*GIVEN PROBLEM*. Extract the first line through the line containing "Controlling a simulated" from the listing below, exactly as written.

— Begin DATA SEGMENT —

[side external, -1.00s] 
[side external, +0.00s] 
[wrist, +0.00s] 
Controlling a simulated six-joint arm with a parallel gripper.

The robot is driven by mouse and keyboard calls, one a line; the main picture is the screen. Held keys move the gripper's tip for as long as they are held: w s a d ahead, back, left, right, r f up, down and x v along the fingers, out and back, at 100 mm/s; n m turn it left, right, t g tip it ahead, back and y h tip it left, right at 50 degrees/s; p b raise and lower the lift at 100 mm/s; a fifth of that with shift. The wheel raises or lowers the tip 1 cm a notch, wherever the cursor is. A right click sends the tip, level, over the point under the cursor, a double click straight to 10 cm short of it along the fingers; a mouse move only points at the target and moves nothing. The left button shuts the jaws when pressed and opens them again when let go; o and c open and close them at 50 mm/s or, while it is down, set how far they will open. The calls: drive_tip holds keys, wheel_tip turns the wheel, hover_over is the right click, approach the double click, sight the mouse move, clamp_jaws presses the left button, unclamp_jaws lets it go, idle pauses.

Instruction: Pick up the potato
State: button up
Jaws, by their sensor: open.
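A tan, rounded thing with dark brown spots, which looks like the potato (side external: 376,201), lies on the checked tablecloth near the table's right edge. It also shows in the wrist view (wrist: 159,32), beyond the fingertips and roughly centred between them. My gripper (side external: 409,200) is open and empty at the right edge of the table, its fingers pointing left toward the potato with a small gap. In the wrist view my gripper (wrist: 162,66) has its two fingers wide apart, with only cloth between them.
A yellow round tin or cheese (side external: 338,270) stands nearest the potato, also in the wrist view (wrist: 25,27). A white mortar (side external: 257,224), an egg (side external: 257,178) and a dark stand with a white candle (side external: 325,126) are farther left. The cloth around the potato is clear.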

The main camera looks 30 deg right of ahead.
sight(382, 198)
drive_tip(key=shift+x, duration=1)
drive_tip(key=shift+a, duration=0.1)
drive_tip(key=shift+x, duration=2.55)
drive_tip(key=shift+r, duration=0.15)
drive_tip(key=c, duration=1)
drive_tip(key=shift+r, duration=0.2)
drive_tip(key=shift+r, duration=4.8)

— End DATA SEGMENT —

*FINISHED EXERCISE*.
[side external, -1.00s] 
[side external, +0.00s] 
[wrist, +0.00s] 
Controlling a simulated six-joint arm with a parallel gripper.

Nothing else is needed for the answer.